Find the string "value" in the data, then copy every line where it is found.
━━━━━━━━━━━━━━━━━━━━
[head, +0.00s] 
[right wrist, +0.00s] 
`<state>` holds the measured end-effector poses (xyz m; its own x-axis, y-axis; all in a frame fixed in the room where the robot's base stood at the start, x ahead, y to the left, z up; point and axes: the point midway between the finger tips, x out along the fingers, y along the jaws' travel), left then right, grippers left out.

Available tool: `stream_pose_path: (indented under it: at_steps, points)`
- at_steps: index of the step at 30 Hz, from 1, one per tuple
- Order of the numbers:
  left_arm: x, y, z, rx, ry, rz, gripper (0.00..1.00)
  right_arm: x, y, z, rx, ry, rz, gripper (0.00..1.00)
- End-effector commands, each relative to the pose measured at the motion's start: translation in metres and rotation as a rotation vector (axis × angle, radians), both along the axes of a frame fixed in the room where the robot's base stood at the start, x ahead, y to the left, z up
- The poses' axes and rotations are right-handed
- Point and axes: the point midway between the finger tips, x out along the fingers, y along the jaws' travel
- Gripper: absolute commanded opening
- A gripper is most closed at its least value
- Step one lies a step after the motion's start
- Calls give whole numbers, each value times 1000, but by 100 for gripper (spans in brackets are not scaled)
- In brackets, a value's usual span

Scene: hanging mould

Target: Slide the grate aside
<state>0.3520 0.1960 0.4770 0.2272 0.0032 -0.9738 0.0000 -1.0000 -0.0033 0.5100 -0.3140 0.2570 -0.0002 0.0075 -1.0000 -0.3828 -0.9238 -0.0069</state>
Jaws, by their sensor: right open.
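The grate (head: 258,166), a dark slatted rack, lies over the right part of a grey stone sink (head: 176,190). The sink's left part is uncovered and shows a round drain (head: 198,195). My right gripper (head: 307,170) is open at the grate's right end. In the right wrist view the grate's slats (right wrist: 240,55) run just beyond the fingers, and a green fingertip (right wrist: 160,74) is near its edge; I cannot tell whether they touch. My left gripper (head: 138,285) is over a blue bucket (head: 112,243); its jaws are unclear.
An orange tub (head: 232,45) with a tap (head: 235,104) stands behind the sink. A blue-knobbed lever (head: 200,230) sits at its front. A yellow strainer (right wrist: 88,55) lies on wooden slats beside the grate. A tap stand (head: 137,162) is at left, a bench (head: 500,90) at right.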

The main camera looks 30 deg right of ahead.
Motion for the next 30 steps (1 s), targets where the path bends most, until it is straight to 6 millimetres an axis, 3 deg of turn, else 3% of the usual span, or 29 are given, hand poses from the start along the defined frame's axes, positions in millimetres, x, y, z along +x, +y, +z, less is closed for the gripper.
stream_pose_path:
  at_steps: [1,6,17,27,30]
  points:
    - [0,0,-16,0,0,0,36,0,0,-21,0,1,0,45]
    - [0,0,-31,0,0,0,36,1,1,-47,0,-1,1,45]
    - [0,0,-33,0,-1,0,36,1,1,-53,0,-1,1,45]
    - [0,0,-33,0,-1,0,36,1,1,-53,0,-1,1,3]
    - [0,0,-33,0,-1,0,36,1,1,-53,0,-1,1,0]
━━━━━━━━━━━━━━━━━━━━
**ANSWER TO THE EXERCISE:**
- A gripper is most closed at its least value
- Calls give whole numbers, each value times 1000, but by 100 for gripper (spans in brackets are not scaled)
- In brackets, a value's usual span

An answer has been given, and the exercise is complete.